### Stated goal
Extract the full listing verbatim and drop any pictures from your copy.

··· Data excerpt ···

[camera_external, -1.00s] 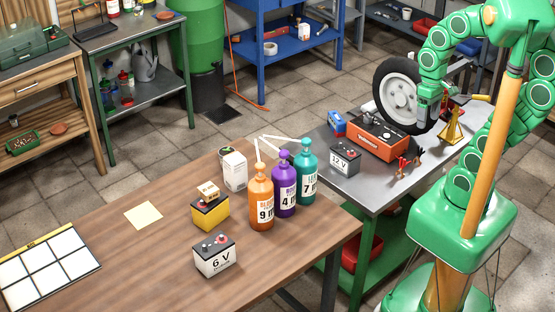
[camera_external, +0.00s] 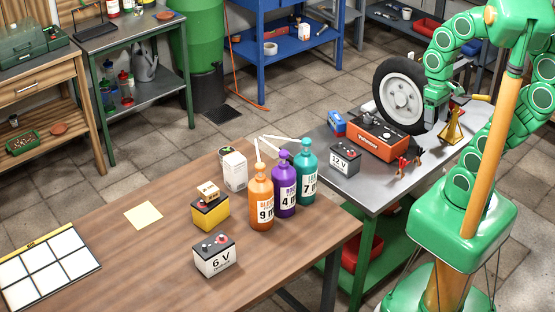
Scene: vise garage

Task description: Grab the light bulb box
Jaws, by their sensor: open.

···

### Exercise answer
[camera_external, -1.00s] 
[camera_external, +0.00s] 
Scene: vise garage

Task description: Grab the light bulb box
Jaws, by their sensor: open.

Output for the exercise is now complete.